Makespan scheduling optimizes GPU utilization across multi-step workloads that require endpoint transitions — eviction, loading, inference, and restoration. The scheduler uses OR-Tools CP-SAT for constraint-based resource assignment.

What is a Makespan?

A makespan is the total time from start to finish of a complex workload that may require multiple GPU state transitions:

GPU eviction — Stop a low-priority endpoint to free GPUs
Endpoint startup — Load a different model (~240s for large models)
Workload execution — Run the actual inference or rendering
Baseline restoration — Reload the original endpoint to its set point

The scheduler minimizes total makespan by solving a constraint satisfaction problem over GPU assignments, endpoint capacities, and tensor parallelism requirements.

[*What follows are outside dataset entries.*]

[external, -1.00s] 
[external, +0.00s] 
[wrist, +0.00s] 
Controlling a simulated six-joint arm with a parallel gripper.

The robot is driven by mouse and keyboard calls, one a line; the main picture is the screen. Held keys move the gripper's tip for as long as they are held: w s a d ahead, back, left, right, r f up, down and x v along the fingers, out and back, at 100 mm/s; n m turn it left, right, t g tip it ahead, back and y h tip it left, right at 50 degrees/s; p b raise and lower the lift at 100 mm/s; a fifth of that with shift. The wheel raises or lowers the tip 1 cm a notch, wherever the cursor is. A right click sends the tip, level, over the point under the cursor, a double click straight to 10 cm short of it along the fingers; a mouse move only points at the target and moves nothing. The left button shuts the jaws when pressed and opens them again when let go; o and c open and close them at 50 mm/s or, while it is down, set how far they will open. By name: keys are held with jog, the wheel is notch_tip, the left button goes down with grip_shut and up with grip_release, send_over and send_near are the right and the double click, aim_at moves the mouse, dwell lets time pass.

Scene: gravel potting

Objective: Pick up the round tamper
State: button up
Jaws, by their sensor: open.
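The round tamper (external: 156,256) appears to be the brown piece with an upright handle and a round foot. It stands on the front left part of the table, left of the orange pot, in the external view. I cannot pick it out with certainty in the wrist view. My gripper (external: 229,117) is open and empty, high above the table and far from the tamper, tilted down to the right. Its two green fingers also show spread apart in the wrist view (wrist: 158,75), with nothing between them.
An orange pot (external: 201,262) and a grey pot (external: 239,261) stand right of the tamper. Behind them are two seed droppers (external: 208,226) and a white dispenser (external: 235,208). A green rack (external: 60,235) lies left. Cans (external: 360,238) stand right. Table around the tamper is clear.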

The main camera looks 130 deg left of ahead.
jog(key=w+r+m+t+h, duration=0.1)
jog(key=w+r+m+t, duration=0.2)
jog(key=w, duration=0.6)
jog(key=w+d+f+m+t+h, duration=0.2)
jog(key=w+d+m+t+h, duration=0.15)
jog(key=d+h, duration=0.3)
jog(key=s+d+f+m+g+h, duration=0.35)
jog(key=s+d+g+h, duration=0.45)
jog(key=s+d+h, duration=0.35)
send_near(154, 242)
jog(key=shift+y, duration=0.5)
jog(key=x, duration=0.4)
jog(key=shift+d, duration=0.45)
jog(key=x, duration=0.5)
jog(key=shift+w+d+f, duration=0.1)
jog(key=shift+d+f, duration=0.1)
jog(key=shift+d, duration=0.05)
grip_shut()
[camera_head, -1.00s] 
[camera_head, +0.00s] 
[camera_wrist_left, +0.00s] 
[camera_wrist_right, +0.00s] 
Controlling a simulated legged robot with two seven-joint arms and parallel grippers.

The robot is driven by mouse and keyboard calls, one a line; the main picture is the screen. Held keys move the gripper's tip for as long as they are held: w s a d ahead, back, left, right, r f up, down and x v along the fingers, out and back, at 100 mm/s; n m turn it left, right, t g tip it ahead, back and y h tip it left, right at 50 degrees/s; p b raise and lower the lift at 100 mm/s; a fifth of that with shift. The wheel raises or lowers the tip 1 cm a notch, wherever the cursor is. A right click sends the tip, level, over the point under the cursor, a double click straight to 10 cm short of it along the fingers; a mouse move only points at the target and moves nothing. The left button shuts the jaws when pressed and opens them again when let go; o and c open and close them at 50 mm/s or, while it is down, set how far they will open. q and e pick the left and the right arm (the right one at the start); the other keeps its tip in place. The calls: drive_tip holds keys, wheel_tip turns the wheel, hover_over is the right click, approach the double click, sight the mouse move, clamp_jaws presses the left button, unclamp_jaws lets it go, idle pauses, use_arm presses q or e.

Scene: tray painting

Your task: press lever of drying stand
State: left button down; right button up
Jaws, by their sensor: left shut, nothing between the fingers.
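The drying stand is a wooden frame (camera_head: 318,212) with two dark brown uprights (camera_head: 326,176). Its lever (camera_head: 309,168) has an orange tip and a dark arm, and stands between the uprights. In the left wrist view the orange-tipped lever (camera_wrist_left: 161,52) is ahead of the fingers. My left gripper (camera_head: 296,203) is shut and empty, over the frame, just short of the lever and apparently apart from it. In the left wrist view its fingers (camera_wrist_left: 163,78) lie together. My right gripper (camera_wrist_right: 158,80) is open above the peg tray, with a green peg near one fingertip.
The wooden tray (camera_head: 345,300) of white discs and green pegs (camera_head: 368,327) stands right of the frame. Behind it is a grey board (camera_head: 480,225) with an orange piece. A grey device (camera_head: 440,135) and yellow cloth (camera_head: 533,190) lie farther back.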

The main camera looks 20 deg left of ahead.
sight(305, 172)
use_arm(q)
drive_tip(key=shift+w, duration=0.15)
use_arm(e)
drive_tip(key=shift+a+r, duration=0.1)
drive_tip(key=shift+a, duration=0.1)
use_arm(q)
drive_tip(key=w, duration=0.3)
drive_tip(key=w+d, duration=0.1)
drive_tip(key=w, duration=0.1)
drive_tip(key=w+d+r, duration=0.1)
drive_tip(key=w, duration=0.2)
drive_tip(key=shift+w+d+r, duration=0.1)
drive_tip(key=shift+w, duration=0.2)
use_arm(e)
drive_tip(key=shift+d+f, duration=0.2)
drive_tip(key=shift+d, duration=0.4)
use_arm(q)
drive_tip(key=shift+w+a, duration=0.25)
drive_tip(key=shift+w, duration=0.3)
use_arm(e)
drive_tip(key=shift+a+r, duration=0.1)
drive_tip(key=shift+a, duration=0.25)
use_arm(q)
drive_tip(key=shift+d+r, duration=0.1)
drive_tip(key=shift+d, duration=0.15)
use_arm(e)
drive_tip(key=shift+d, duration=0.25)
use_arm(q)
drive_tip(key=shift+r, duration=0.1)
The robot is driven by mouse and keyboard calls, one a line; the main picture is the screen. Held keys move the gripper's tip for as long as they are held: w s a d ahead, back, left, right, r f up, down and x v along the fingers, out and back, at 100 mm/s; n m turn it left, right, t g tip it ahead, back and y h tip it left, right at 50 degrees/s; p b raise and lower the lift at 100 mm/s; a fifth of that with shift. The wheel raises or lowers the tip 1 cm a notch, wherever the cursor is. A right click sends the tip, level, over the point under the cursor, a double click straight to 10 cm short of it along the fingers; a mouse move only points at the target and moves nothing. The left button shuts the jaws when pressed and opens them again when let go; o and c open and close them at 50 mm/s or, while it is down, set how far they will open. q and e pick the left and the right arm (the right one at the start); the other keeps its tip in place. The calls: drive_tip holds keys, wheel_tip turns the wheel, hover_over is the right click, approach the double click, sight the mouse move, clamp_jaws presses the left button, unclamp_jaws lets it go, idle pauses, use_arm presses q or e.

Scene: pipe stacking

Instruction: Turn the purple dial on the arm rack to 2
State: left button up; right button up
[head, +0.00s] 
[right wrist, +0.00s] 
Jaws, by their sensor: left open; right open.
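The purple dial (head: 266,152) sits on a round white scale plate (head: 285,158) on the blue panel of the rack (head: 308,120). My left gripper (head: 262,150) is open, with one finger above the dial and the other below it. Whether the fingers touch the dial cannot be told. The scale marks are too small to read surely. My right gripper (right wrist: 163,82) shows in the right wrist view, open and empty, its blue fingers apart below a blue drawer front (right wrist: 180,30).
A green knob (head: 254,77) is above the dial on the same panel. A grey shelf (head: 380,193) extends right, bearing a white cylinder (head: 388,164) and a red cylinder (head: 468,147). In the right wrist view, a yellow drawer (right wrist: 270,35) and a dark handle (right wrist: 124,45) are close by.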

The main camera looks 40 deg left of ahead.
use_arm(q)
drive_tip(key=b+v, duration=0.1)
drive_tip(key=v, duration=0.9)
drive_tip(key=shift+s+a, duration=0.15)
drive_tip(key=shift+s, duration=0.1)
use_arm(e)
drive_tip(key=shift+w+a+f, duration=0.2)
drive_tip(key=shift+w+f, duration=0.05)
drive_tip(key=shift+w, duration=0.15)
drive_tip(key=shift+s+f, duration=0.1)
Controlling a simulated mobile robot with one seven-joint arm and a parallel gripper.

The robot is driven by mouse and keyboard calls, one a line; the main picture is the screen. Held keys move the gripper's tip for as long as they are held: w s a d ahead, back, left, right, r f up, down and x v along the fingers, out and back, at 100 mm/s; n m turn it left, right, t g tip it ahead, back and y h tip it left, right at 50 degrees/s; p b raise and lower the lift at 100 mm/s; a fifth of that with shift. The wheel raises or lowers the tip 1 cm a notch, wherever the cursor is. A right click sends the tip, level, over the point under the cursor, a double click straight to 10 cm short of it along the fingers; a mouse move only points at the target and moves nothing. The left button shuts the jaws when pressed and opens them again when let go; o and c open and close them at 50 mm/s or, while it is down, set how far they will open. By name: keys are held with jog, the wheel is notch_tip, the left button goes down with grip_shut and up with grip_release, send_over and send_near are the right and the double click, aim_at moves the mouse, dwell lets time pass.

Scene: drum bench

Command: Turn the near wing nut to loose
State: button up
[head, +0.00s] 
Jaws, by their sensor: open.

OR-Tools CP-SAT Integration

The scheduler (inference/scheduler.py) formulates GPU assignment as a CP-SAT model (Google, 2024):

Minimize: weighted_completion_time = Σ priority_weight[j] × completion_time[j]

Subject to:
  - Each job assigned to exactly one endpoint
  - Endpoint GPU capacity not exceeded
  - Tensor parallelism requirements met (e.g., 70B model needs 4 GPUs)
  - GPU memory limits respected per device

Four priority levels control preemption:

Priority	Level	Weight	Preemption
CRITICAL (0)	User-facing, leader synthesis	8x	Can preempt all lower
HIGH (1)	Swarm agent calls	4x	Can preempt NORMAL/LOW
NORMAL (2)	Background tasks	2x	Queue-ordered
LOW (3)	Speculative inference	1x	Fills idle capacity

AgendaTracker

The AgendaTracker (engine/services/agenda_tracker.py) records scheduled endpoint transitions so the Health Observer can distinguish intentional state changes from failures. Without this, a planned GPU eviction for rendering would trigger a false FMEA incident.

Control Mode	Purpose
`POSITIVE`	Planned operation (start/stop/swap)
`FAILURE`	Responding to detected failure
`RESTART_RECOVERY`	Restarting after failure resolution

The Health Observer checks is_endpoint_in_scheduled_transition() before creating incidents — endpoints in a POSITIVE transition are excluded.

Example: Render Pipeline

The visualization render workload demonstrates a full makespan:

makespan.execute("render_cards")
├── allocate_gpus              # CP-SAT assigns GPU 5 (least-loaded)
├── evict_if_needed            # Stop vLLM coding endpoint on GPU 5
│   └── agenda_tracker.register(mode=POSITIVE, endpoints=["coding"])
├── start_endpoints            # Load LuxCore renderer
│   └── endpoint.start: rendering
│       ├── process_spawn
│       └── health_check
├── execute_workload           # Path-trace 20 cards (PATHOCL, 20s/128spp each)
├── clear_embeddings           # Release Nomic model (~3GB) from GPU
└── restore_baseline           # Restart coding endpoint to set point
    └── agenda_tracker.complete(operation_id)

Tracing

Each makespan is traced as a parent OpenTelemetry span with child spans for each phase. This provides end-to-end latency visibility, including time in external API calls (treated as black-box stages). Traces flow through the standard OTel Collector → Prometheus pipeline.